PROBLEM TO WORK ON.
Look for the string "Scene" and copy every line that has it.

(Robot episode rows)
%%
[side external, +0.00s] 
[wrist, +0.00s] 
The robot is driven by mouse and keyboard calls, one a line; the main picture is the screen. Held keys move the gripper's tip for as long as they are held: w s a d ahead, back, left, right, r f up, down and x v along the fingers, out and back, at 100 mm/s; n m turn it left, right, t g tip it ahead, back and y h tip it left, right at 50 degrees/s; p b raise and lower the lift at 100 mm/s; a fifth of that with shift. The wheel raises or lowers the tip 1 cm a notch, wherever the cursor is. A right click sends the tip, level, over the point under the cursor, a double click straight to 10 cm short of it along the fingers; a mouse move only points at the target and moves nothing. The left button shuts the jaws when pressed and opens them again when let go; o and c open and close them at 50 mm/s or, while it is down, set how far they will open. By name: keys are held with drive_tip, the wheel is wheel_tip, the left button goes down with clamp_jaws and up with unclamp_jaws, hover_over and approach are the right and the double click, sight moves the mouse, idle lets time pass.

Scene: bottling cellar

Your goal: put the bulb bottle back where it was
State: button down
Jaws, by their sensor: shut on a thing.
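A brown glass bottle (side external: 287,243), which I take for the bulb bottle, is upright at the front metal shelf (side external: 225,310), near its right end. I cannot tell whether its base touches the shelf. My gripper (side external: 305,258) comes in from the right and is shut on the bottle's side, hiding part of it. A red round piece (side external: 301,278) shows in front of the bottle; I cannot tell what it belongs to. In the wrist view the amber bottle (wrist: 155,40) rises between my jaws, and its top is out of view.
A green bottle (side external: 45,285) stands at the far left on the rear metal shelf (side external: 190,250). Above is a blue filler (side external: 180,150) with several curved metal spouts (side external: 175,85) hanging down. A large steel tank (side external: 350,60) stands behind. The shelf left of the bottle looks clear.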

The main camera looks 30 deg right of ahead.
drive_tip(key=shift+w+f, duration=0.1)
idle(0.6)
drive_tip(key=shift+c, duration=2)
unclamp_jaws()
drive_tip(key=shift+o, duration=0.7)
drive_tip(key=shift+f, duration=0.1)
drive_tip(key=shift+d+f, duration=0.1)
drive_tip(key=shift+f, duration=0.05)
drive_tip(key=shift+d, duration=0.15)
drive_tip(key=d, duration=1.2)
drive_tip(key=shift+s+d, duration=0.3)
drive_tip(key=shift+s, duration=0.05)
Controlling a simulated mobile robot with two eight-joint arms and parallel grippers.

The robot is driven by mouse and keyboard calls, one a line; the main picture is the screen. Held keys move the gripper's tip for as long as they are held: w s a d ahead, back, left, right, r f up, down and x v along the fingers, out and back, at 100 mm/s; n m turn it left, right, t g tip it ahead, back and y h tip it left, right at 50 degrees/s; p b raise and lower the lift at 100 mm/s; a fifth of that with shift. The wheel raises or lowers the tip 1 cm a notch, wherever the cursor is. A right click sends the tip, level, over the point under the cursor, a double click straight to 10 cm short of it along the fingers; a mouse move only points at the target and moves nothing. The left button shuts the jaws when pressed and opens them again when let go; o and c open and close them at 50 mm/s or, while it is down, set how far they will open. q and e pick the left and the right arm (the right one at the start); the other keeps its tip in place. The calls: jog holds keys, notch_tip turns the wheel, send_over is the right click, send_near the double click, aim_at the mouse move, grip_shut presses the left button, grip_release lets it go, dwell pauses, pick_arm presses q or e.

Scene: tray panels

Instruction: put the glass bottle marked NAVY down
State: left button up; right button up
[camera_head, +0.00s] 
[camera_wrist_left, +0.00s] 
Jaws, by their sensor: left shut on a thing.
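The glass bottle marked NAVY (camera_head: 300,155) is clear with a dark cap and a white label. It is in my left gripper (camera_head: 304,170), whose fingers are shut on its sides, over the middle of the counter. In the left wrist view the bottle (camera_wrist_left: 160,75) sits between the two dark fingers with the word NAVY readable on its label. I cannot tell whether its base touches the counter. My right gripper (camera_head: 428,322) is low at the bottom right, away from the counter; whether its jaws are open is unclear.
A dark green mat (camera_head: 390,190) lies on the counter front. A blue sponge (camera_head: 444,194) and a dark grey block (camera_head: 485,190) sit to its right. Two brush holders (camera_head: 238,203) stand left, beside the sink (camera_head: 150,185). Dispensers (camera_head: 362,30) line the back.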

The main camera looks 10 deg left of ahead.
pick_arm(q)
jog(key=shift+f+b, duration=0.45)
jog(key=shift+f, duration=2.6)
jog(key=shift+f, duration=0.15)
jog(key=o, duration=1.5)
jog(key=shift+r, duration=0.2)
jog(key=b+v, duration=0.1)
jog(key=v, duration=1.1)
%%
WRITTEN SOLUTION.
Scene: bottling cellar
Scene: tray panels

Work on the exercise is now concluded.